Il “disconoscimento” di persona nelle cause di licenziamento

Lieto di segnalare una interessante sentenza di oggi del Tribunale di Busto Arsizio che ha rigettato l’impugnazione del licenziamento per giusta causa intimato da una società da me assistita ad un dipendente che aveva percepito denaro da una utente.
L’utente e una sua vicina erano state sentite come testimoni, ma, pur confermando i fatti, avevano affermato che la persona recatasi a casa loro non era il lavoratore presente in udienza.
La discussione, quindi, si è incentrata sul valore di quest’ultima dichiarazione, richiamando il noto dibattito nella giurisprudenza penale sulla limitata portata probatoria del riconoscimento (e, quindi, del disconoscimento) di persona in quanto legato ad un procedimento intuitivo prelogico e comunque dipendente da fattori psicologici, nonché mettendo anche in evidenza l’esistenza di una denuncia del lavoratore nei confronti delle testimoni e la convergenza di tutti gli altri fatti.

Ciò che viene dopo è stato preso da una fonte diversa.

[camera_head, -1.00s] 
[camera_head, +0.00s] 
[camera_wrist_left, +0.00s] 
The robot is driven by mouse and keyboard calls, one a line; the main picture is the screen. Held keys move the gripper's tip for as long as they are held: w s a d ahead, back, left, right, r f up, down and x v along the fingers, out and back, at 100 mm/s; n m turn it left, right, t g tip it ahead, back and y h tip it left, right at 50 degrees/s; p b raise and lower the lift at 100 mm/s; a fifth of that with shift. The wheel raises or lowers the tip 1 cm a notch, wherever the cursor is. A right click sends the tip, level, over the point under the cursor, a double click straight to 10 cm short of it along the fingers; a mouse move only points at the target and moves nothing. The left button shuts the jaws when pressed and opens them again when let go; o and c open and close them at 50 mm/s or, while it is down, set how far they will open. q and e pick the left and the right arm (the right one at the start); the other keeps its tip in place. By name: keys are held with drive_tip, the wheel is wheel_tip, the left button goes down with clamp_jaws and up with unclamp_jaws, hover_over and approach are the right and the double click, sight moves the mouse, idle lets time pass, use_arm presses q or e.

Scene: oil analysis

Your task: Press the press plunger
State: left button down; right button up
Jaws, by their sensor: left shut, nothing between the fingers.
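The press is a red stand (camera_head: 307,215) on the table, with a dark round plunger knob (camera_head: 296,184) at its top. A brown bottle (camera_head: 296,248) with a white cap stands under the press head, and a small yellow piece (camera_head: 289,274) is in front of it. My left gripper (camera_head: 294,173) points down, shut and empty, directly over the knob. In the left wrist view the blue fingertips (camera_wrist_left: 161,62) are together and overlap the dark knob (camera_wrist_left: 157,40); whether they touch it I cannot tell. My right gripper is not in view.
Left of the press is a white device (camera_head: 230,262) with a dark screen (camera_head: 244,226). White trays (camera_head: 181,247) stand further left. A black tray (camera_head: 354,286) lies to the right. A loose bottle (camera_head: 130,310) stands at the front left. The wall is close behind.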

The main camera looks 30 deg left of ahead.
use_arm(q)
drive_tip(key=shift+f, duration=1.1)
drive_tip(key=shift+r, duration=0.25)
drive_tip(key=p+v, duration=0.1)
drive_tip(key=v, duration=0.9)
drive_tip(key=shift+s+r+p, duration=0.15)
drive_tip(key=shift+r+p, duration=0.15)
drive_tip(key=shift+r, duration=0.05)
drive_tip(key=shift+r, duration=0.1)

Il Tribunale di Busto Arsizio ha rigettato il ricorso affermando che sarebbe stato normale se le testimoni avessero dichiarato di non ricordare la fisionomia della persona, mentre non è normale escludere con certezza che la persona fosse il ricorrente. Questo, secondo il Tribunale, è un chiaro segno di pressione psicologica che esclude, sul punto, l’attendibilità delle testimoni e non vale a scalfire il restante e granitico quadro probatorio.